HUKILAU DOES fill an important niche at lunch time. Considering the vast number of people who work in the area, there are few places where worker bees can enjoy a reasonably priced sit-down lunch. Most downtown eateries are geared toward the grab-and-run lunch, and that works on most days, but sometimes a leisurely change of pace is nice.
Hukilau hits the right spots at lunch with such heavy-duty crowd pleasers as a prime rib melt ($8.95) and a half-pound Kobe burger ($9.95) topped with about a quarter of an avocado (like Kua 'Aina's avocado burger), slices of bacon, fried onions and chipotle aioli, in addition to the usual lettuce and tomato. Ask for it cooked rare and you stand a chance of getting it at medium doneness.

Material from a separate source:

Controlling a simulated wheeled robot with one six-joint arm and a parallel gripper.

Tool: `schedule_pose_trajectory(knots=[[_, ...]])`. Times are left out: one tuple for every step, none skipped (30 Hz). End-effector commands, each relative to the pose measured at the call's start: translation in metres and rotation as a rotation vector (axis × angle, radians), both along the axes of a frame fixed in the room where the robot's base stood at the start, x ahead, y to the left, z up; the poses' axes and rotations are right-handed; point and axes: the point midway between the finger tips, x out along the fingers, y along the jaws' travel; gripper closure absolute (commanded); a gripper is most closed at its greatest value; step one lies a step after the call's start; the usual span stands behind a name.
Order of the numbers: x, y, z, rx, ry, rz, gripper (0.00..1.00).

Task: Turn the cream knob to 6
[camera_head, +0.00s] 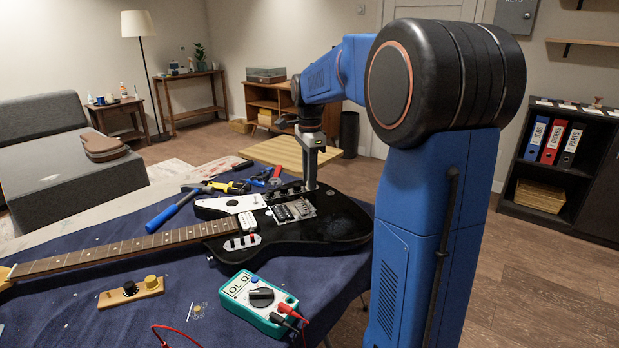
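The black electric guitar (345,222) lies on the blue-covered table with its neck toward the left. My gripper (310,184) points straight down at the far side of the guitar body, just behind the metal bridge (293,210). Its fingers look like one narrow grey upright shape, so I cannot tell whether they are open or shut, or touching anything. A row of small dark knobs or controls (283,192) runs along the body to the left of the fingertips. I cannot make out a cream knob or any numbers; the spot at the fingertips is hidden or too small.
A teal multimeter (259,301) with red and black leads lies in front of the guitar. A wooden block (131,293) with a black and a gold knob is at left. Screwdriver (172,211) and pliers lie beyond the neck. My blue arm covers the right side.

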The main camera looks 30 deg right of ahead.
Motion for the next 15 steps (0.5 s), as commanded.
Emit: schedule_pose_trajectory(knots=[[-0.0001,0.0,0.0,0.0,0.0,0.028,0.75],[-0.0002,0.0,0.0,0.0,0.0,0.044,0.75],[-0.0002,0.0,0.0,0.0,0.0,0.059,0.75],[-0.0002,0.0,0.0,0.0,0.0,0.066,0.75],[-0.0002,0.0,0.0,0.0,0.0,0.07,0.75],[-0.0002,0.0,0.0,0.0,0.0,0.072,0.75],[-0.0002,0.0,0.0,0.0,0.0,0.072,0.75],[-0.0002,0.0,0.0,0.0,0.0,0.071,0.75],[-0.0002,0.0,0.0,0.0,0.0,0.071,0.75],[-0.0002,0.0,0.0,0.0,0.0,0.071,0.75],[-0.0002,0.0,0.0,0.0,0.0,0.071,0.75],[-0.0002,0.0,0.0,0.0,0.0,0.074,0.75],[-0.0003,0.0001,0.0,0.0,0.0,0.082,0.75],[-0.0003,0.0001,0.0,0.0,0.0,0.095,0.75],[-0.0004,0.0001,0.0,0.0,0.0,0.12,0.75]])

The deep-fried katsu treatment given a portobello mushroom sandwich ($8.50) defeats the purpose of having a healthful burger alternative, and it's topped with Brie to boot, but it is tasty with its sun-dried tomato dressing. A heavy layer of juicy grilled onions, and roasted peppers likely out of a jar, watered down the crisp katsu effect, but it was bound to get mushed up in your opu anyway.
Entrees are $9.95 to $14.95, and a shiitake and Boursin-stuffed chicken breast with a deep-fried crust and truffle kabayaki butter sauce seems like a deal at $9.95. In comparison, I couldn't understand why a stir-fried dish of duck and tiger prawn chow mein was $12.95, when the amount of duck and shrimpy shrimp was negligible. The shrimp was split in half to make less look like more.
Presentation is lackluster, pure cafeteria or sports bar on stark white plates, but at prices of about $7.50 for salads, $8.50 to $9.95 for sandwiches, most people wouldn't care that some of the produce looks wilted.
It's at night that the incongruity can't be missed -- more bar than restaurant, with some prices set at levels associated with finer dining rooms. Fire-roasted rib-eye ($21.95) didn't disappoint, but for the price, I expect better than 1970s-style presentation of a dollop of mashed potatoes and four stalks of asparagus. Similarly, blue crab cioppino, $23.95, arrived in a shallow dish three times too small, such that the seafood rose above the soup, making it look like muddy sludge. On top of that, the broth tasted like old fish.
It's best to stick to the appetizers, although these are not fail-safe either. Ahi-avocado poke ($8.95) should be a no-brainer, but not when the avocado is also old. Granted, they don't make the avocado, but they should show a little respect toward patrons and know when it's too brown and mushy to serve.
A Huki-Wing Platter ($11.95) comes with mix-and-match options of buffalo wings, habanero-mango BBQ wings or garlic wings with ko chu jang sauce. Heavy duty stuff. The Buffalo wings are a ringer for those served at The Shack, but the blue cheese buttermilk dressing never materialized.
They'd probably be better off using the lunch menu at night.
One last note for other would-be restaurateurs: It should be obvious by now, but there is a LOT of competition for diners' dollars and the economy is not getting better anytime soon. Unless you're prepared to put something out there that's BETTER or DIFFERENT, don't bother. I would love to have good things to say about every restaurant, but you have to meet me halfway.